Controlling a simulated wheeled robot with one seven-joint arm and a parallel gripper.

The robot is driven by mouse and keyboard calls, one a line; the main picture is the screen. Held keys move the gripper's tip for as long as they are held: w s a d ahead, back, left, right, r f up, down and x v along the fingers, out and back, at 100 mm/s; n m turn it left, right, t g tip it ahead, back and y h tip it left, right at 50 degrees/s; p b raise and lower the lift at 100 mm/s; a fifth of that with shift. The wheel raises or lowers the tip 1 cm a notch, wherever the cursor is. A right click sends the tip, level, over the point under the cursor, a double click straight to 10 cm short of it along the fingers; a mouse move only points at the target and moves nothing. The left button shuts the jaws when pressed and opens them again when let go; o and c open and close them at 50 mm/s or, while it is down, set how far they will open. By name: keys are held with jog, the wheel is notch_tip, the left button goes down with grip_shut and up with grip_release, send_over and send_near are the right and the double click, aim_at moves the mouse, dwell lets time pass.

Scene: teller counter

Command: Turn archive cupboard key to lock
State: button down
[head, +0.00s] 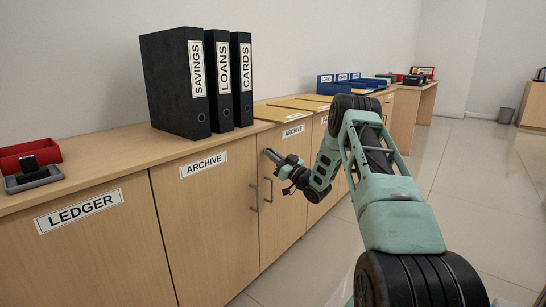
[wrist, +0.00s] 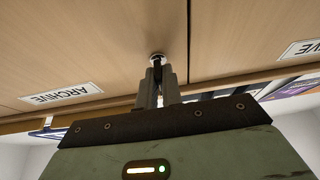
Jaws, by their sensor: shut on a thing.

--- What needs to be done ---
Reproduce every line of the material precisely, omitting its pictures.

--- Output for this task ---
Controlling a simulated wheeled robot with one seven-joint arm and a parallel gripper.

The robot is driven by mouse and keyboard calls, one a line; the main picture is the screen. Held keys move the gripper's tip for as long as they are held: w s a d ahead, back, left, right, r f up, down and x v along the fingers, out and back, at 100 mm/s; n m turn it left, right, t g tip it ahead, back and y h tip it left, right at 50 degrees/s; p b raise and lower the lift at 100 mm/s; a fifth of that with shift. The wheel raises or lowers the tip 1 cm a notch, wherever the cursor is. A right click sends the tip, level, over the point under the cursor, a double click straight to 10 cm short of it along the fingers; a mouse move only points at the target and moves nothing. The left button shuts the jaws when pressed and opens them again when let go; o and c open and close them at 50 mm/s or, while it is down, set how far they will open. By name: keys are held with jog, the wheel is notch_tip, the left button goes down with grip_shut and up with grip_release, send_over and send_near are the right and the double click, aim_at moves the mouse, dwell lets time pass.

Scene: teller counter

Command: Turn archive cupboard key to lock
State: button down
[head, +0.00s] 
[wrist, +0.00s] 
Jaws, by their sensor: shut on a thing.

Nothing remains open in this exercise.